* _Given problem_:
Retype exactly what runs from the first line of the data to the line with "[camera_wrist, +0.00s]", keeping both of those lines and skipping pictures.

* _Given data_:
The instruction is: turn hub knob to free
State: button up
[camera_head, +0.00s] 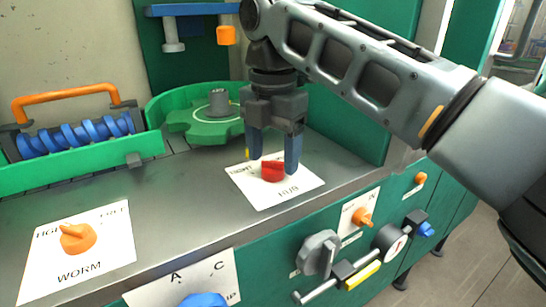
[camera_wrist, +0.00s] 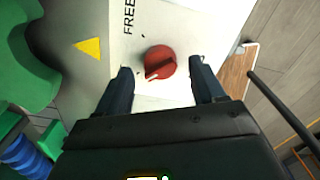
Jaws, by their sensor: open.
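The red hub knob (camera_head: 273,171) sits on a white card marked HUB (camera_head: 287,196) on the grey bench top. The word FREE (camera_wrist: 129,16) is printed on the card above and left of the knob. My gripper (camera_head: 270,165) points down over the knob. It is open, with one finger to each side of the knob; in the wrist view the fingertips (camera_wrist: 161,72) stand apart from it.
An orange knob (camera_head: 77,238) on a card marked WORM stands at front left. A green gear (camera_head: 205,122) lies behind the hub card. A green tray holds a blue worm (camera_head: 75,136) at left. Levers and a gauge (camera_head: 391,241) stick out of the bench front.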

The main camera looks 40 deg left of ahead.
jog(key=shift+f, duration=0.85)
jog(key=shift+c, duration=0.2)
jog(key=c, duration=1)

* _Solution to this task_:
The instruction is: turn hub knob to free
State: button up
[camera_head, +0.00s] 
[camera_wrist, +0.00s] 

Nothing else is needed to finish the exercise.